Возрождение гамильтоновоско-рузвельтовского консерватизма потребует выбросить на свалку множество идей, которые вдохновляли правых со времён Рональда Рейгана, среди которых, например, готовность мириться с дефицитом бюджета до тех пор, пока это означает низкие налоги. Но хотя эта старая традиция в определённых аспектах сходна с течениями европейского консерватизма, она также глубоко американская.
И Гамильтон, и Рузвельт твёрдо верили в исключительный характер американского режима и в идею прогресса. Гамильтон предвидел, что централизованное государство будет необходимо для создания национального рынка и экономики, базирующейся на производстве. Рузвельт понимал, что индустриальная экономика развязала силы, которые необходимо обуздать. Они рассматривали власть в государстве как инструмент для достижения своих целей, то, что надо взращивать и отстраивать, а не демонизировать и желать, чтобы её утопили при рождении.
Разумеется, шансы на то, что какая-то из версий этого консервативного видения будет принята современной Республиканской партией, близки к нулю.
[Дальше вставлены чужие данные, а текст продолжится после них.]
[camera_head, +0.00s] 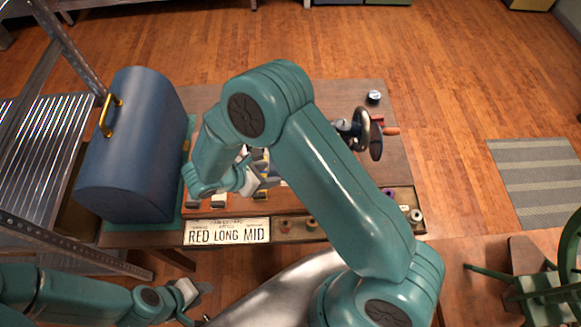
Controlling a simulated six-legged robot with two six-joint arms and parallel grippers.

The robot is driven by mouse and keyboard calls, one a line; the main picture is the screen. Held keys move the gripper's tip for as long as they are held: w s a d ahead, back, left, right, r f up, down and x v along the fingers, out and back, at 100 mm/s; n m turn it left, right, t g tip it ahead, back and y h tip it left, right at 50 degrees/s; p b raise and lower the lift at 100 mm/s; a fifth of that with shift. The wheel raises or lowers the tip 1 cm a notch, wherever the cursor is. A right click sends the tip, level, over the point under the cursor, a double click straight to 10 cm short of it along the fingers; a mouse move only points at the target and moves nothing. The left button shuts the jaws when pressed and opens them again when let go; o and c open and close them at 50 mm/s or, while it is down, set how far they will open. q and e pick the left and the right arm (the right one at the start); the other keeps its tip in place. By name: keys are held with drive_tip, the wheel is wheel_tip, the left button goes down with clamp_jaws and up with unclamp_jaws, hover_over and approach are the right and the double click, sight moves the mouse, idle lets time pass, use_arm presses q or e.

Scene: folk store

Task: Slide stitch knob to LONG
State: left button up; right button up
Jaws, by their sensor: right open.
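A sewing machine stands on the wooden table, mostly hidden behind my right arm; its dark handwheel (361,129) shows to the right of the arm. My right gripper (268,182) is open over the machine's reddish-brown base (196,210), among small pale and yellow parts. I cannot make out the stitch knob or its setting; the gripper and arm cover much of that area. A white card (227,232) reading RED LONG MID stands at the table's front edge. My left gripper (201,306) is low at the front left, apart from the table, with its fingers spread and empty.
A blue domed case (133,145) with a brass handle stands at the table's left. A shallow tray (402,198) with spools runs along the front right. A metal rack (42,140) stands at far left.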

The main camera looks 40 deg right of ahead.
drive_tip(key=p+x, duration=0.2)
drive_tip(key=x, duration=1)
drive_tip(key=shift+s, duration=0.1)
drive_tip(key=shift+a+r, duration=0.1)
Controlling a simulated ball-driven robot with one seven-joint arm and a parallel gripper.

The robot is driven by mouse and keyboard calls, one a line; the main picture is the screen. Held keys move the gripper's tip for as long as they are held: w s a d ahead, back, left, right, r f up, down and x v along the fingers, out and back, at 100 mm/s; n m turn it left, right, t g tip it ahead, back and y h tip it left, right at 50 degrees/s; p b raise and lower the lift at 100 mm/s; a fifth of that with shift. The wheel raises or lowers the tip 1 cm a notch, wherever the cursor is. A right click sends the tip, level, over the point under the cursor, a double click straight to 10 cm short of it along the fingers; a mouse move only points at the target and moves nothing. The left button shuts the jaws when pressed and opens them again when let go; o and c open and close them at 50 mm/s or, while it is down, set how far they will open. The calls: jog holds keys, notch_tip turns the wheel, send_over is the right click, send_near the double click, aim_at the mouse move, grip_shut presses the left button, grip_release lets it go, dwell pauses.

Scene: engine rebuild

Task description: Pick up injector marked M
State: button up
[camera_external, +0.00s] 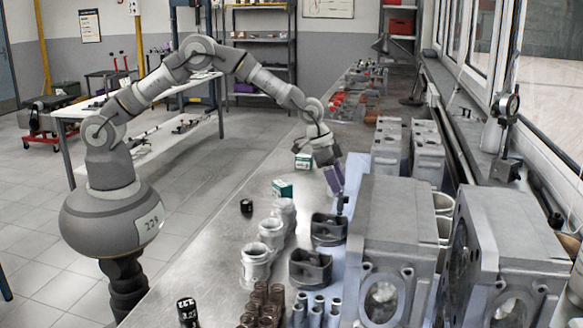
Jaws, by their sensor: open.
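No marking M can be read on any part in this view, so I cannot tell which piece is the injector marked M. My gripper (335,181) hangs down over the right part of the metal bench, with its jaws open. A small dark bluish part (342,205) stands just below its tips, above the far piston; I cannot tell whether they touch. Several grey-blue cylindrical parts (317,309) stand upright at the bottom. Several brown cylindrical parts (262,301) stand left of them.
Two dark pistons (328,229) (310,268) stand on the bench (215,235) beside pale cylinder sleeves (257,263). Large grey engine blocks (388,238) crowd the right. Small green-white boxes (282,189) and a black numbered piece (187,311) stand on the left, where the bench is mostly clear.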

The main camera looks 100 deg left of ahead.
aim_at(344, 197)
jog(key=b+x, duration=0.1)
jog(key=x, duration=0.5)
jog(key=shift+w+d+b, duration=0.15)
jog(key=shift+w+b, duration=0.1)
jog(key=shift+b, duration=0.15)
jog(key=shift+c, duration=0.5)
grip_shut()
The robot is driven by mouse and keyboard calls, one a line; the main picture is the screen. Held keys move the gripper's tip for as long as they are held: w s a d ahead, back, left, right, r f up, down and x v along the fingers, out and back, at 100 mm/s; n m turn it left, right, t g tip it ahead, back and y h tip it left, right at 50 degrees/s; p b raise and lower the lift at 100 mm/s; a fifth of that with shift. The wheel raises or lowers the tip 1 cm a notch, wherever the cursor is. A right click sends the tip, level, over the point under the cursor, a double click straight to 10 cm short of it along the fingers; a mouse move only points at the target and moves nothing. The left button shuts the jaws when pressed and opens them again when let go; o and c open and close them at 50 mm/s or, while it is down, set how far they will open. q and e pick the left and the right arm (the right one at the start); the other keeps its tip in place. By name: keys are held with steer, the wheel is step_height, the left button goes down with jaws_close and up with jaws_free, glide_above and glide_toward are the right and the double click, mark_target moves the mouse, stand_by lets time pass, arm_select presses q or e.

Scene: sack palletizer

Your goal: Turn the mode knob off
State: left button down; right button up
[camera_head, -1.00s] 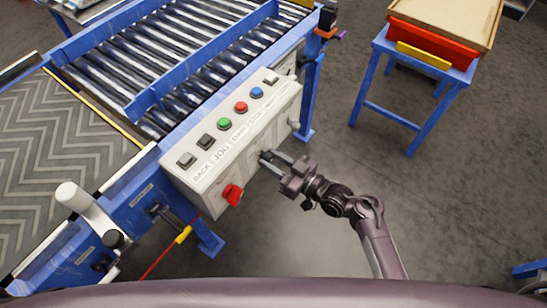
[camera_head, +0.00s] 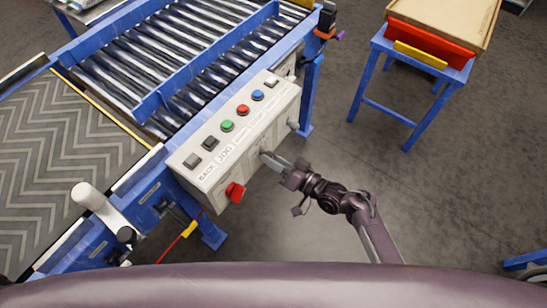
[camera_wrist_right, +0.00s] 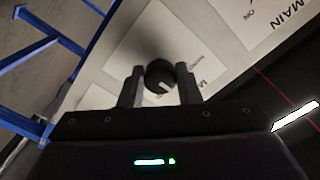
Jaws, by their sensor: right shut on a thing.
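The mode knob (camera_wrist_right: 160,74) is a round black knob with a white pointer mark, on the pale front face of the control box (camera_head: 215,190). In the wrist view it sits between the two fingers of my right gripper (camera_wrist_right: 160,88), which are shut on it. In the head view my right gripper (camera_head: 267,157) reaches the front of the box from the right, and its fingers mostly hide the knob. The printed labels around the knob are partly covered and hard to read. My left gripper is not in view.
A red rotary switch (camera_head: 235,192) is on the same face, left of my gripper. The box top has green (camera_head: 228,125), red (camera_head: 243,110) and blue (camera_head: 257,95) buttons and dark switches. The roller conveyor (camera_head: 180,75) is behind. A blue stand (camera_head: 385,110) is at right.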

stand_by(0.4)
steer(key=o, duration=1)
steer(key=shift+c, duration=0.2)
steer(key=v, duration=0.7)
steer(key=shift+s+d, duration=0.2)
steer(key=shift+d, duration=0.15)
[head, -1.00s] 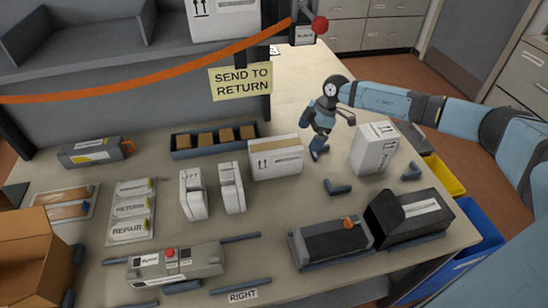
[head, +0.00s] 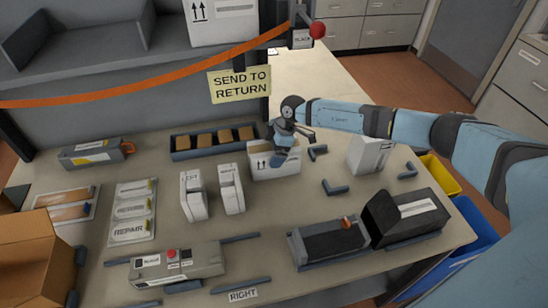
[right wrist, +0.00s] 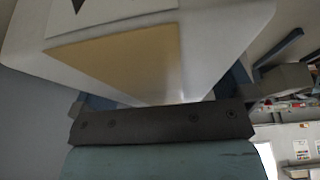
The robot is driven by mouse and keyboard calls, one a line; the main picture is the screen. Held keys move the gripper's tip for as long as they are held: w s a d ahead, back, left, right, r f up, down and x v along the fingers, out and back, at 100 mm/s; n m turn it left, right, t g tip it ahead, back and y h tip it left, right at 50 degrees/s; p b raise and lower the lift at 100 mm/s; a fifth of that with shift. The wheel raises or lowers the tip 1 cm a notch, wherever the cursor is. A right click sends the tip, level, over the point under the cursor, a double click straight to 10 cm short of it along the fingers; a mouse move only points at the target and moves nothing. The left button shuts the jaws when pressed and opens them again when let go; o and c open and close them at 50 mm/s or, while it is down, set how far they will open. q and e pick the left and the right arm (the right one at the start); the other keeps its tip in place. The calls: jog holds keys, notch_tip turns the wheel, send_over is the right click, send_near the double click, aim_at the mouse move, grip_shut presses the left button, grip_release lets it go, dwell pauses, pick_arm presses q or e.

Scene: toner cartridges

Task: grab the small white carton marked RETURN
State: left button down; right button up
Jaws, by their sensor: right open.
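Two small white cartons stand side by side mid-table in the head view, a left one (head: 193,195) and a right one (head: 231,190). Their lettering is too small for me to tell which says RETURN. A wider white carton (head: 262,170) with up arrows stands just right of them. My right gripper (head: 281,158) is open at this wider carton, overlapping its right part in the picture. In the right wrist view a white carton with a tan patch (right wrist: 125,65) is very close, beyond the gripper's dark palm. My left gripper is not in view.
Another white carton (head: 370,155) stands at the right. A dark tray of brown boxes (head: 181,155) lies behind. A label board (head: 131,210) reads RETURN and REPAIR. Dark machines (head: 330,240) stand at front right. An orange strap (head: 150,88) crosses the back.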

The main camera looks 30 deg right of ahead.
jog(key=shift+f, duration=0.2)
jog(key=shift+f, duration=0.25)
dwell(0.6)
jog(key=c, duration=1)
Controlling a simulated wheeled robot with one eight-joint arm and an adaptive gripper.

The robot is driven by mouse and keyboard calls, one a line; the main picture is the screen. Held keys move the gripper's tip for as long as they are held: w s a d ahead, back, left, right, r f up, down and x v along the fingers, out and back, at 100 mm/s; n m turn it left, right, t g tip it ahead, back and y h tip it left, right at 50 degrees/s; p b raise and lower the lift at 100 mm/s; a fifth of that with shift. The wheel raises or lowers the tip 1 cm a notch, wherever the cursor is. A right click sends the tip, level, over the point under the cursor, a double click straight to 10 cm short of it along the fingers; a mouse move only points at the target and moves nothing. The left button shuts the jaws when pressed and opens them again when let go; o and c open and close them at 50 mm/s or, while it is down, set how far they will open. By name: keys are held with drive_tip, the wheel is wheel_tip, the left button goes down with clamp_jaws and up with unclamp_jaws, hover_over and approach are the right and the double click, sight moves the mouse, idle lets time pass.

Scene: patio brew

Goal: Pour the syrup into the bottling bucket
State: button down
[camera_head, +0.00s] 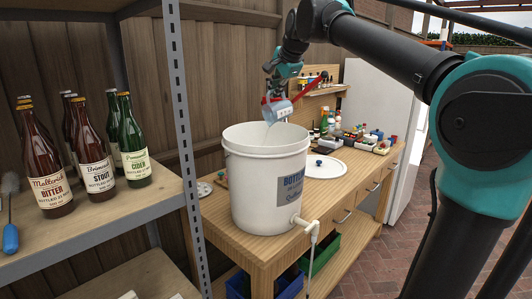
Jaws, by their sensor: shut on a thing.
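The white bottling bucket (265,185) stands on the wooden workbench, open at the top, with a label on its front and a tap (304,222) low on its right side. My gripper (279,94) is above the far rim of the bucket. It is shut on a small pale blue-grey jug (279,111) with dark marks on its side. The jug is tilted over the bucket's mouth. I cannot make out syrup in the jug or a clear stream. The bottom of the bucket's inside is hidden by its near wall.
A metal-framed shelf (110,212) with several brown and green bottles stands at the left. On the bench (230,231) lie a white round lid (325,167) and, farther back, small jars and bottles. A white fridge (372,97) stands behind. Brick floor is clear at the right.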

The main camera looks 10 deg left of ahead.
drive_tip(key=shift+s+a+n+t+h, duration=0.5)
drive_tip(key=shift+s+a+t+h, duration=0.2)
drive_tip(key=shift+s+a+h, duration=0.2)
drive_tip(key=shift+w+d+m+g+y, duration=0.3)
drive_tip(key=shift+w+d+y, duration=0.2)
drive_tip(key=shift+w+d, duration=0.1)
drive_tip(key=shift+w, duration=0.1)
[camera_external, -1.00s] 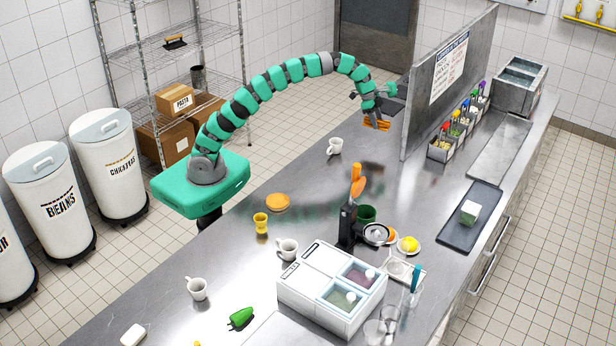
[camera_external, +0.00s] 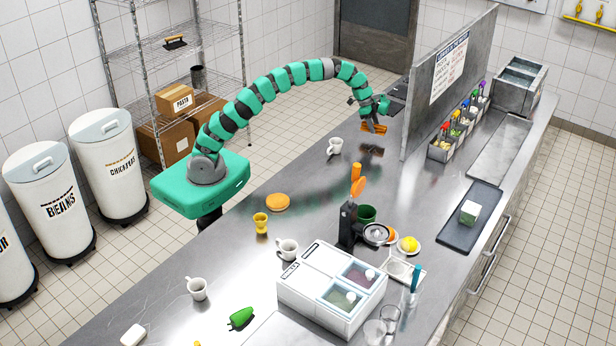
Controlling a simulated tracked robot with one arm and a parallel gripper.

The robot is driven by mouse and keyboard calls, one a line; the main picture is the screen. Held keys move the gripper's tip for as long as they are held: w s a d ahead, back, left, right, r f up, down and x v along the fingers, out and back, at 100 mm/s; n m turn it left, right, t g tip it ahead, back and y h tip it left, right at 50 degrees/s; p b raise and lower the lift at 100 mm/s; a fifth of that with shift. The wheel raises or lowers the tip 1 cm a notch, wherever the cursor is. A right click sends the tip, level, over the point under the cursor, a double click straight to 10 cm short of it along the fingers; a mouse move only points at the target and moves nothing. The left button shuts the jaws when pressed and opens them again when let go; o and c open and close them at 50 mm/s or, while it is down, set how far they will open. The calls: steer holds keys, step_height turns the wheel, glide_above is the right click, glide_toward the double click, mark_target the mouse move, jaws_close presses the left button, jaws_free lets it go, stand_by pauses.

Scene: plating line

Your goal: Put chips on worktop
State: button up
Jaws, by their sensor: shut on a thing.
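My gripper (camera_external: 374,122) is at the upper middle of the external view, above the far part of the steel worktop (camera_external: 240,270). It is shut on an orange item, the chips (camera_external: 372,128). The chips are held above the surface, and a dark reflection shows on the worktop below them. The gripper's fingers are small and partly hidden by the arm.
A white mug (camera_external: 335,146) stands just left of and below the gripper. A metal divider (camera_external: 450,85) rises close on the right. Bare worktop lies between mug and divider.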

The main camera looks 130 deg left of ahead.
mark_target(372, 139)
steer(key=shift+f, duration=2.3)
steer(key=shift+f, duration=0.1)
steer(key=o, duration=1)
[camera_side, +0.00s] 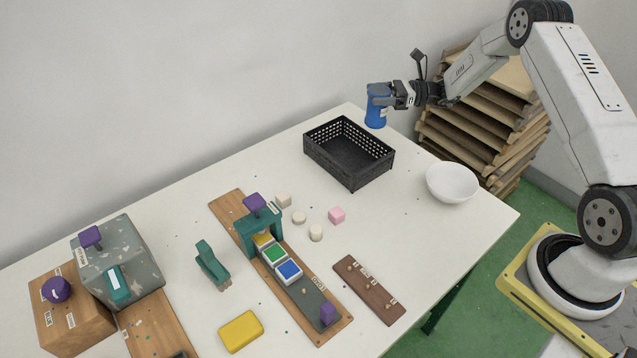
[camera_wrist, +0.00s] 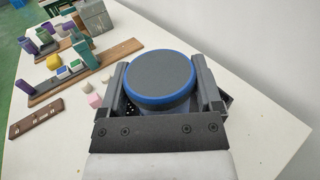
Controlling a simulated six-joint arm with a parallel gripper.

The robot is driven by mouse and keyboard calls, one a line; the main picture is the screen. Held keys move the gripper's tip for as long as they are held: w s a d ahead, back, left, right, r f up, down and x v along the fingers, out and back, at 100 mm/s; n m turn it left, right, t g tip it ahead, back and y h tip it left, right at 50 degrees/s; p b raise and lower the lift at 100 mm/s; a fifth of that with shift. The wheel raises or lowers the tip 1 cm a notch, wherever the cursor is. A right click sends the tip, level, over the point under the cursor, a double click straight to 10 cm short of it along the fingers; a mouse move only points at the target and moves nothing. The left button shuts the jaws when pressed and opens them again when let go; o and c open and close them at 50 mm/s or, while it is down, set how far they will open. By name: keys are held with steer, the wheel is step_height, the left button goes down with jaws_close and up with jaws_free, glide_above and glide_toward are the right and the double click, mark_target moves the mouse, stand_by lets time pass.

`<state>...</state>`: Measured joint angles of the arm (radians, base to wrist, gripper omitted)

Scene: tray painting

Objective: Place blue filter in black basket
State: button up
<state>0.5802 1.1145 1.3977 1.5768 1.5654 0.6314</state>
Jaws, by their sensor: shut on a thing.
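The blue filter (camera_side: 376,108) is a blue cylinder with a grey top, held upright in the side view at the far end of the table, behind and right of the black basket. My gripper (camera_side: 382,92) is shut on its upper part. In the wrist view the filter's round top (camera_wrist: 162,77) fills the space between my gripper's two fingers (camera_wrist: 165,85). The black basket (camera_side: 349,152) is an open rectangular mesh basket; it looks empty. In the wrist view the filter and gripper hide most of the basket. Whether the filter touches the table is unclear.
A white bowl (camera_side: 453,183) stands right of the basket. Small blocks, including a pink one (camera_side: 336,215), lie in front of it. A wooden board with a teal arch (camera_side: 259,235) and coloured tiles is nearer. A wooden stack (camera_side: 475,125) stands beyond the table edge.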

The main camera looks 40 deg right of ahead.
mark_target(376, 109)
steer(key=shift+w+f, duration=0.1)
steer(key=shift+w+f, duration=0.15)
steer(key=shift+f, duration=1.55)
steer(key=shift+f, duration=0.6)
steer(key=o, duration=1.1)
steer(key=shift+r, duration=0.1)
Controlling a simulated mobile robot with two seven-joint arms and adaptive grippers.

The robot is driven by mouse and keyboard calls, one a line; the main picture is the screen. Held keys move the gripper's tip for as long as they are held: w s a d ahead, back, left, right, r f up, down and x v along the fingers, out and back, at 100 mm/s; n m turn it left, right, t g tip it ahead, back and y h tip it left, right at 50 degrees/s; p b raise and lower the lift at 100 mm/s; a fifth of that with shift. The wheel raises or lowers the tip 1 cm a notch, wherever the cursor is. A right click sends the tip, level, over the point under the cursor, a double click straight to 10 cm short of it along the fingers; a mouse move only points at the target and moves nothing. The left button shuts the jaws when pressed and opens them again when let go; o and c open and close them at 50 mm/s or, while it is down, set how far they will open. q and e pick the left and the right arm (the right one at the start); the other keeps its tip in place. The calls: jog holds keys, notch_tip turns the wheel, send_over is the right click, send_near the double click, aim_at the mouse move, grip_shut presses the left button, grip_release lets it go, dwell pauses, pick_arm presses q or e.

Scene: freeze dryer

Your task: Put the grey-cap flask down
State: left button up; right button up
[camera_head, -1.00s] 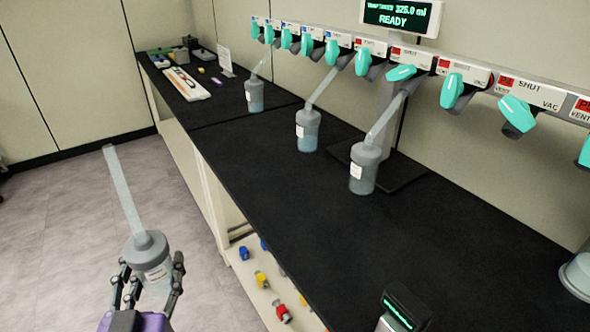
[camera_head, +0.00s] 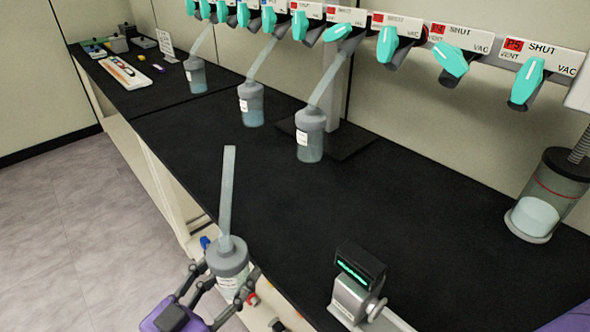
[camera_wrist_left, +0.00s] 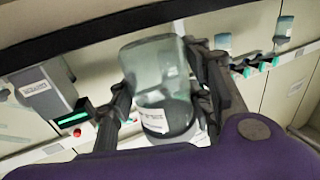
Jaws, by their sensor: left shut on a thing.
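The grey-cap flask (camera_head: 228,257) is a clear bottle with a white label, a grey cap and a long pale tube standing up from the cap. My left gripper (camera_head: 227,280) is shut around its body, and the flask is nearly upright. It hangs at the front edge of the black bench (camera_head: 190,150), low in the head view. In the left wrist view the flask (camera_wrist_left: 155,75) sits between the two fingers (camera_wrist_left: 165,95).
Three similar flasks (camera_head: 310,140) hang from the teal-handled valve manifold (camera_head: 460,45) along the back. A small device with a green display (camera_head: 358,275) stands at the front right of the bench. A clear cylinder (camera_head: 545,200) stands at the right. The bench middle is clear.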

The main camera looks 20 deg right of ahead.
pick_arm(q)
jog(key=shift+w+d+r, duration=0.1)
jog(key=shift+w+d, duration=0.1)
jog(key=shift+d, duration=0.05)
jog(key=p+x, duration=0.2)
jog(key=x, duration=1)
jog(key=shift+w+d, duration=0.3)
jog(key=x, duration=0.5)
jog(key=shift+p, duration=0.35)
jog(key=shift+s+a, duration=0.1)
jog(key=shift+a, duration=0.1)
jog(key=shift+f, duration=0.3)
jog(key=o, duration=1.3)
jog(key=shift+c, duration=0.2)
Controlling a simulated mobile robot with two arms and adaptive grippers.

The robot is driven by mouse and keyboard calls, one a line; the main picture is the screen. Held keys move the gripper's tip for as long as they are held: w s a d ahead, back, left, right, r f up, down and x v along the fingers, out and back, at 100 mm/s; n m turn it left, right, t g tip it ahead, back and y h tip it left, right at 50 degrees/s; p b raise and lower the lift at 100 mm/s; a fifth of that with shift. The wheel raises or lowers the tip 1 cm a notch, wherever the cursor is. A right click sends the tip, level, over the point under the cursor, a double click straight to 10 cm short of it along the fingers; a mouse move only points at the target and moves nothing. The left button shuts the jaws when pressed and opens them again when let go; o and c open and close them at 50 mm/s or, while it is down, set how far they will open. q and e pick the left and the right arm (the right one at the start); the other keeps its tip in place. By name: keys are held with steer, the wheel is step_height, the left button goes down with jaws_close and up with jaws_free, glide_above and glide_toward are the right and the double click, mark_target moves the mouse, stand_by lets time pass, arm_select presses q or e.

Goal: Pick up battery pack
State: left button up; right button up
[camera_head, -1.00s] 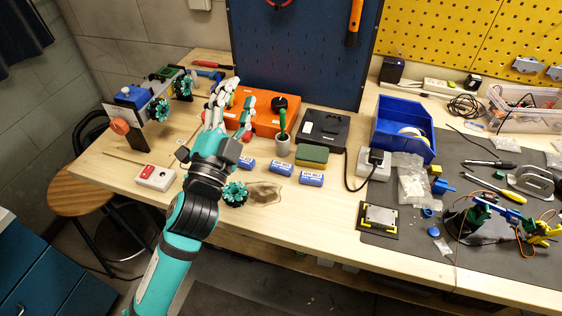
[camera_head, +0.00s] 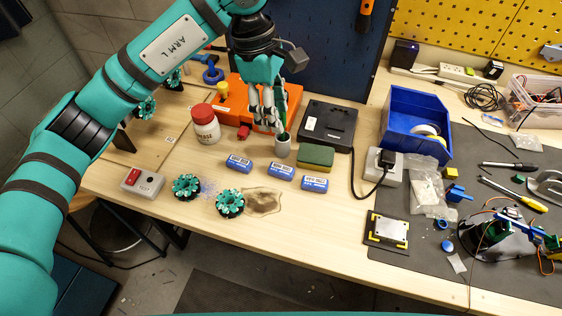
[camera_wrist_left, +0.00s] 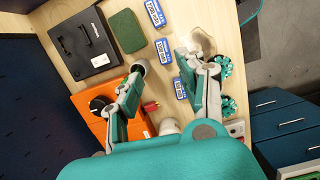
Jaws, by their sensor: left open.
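Three blue battery packs with white labels lie on the wooden bench: a left one (camera_head: 239,163), a middle one (camera_head: 281,171) and a right one (camera_head: 315,184). They also show in the left wrist view, in a column at the upper middle (camera_wrist_left: 164,51). My left gripper (camera_head: 268,122) points down, open and empty, above and behind the packs, by the orange case and grey cup. In the left wrist view its spread fingers (camera_wrist_left: 159,72) reach toward the packs without touching them. My right gripper is in neither view.
A grey cup (camera_head: 282,147) stands close to the left fingers. A green-yellow sponge (camera_head: 315,157), black case (camera_head: 327,124), orange case (camera_head: 232,101), red-lidded jar (camera_head: 206,128) and teal wheels (camera_head: 230,203) surround the packs. The bench's front edge is fairly clear.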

Если Митт Ромни в ноябре потерпит поражение, мы не увидим внутренней переоценки основной повестки дня, а услышим довод, что он проиграл, потому что не был достаточно консервативен.
Кроме того, то, что привязывает республиканских законодателей к их либертарианским взглядам, объясняется не столько их идейной убеждённостью, сколько пониманием, где их хлеб намазывают маслом. Когда Джейми Даймон был вызван свидетелем по делу о многомиллиардных убытках «JP Morgan Chase» перед Сенатским банковским комитетом, республиканцы устроили отвратительное представление, елейно ему льстили и просили его подтвердить, что нам не нужно ужесточение банковского регулирования. Моей реакцией на всё это было – они не могут быть настолько идиотами, они просто идут по следу больших денег. Поэтому если вы хотите изменить природу консерватизма, вам также придётся изменить источники денежных ресурсов и способ, которым они оказывают воздействие на американских политиков.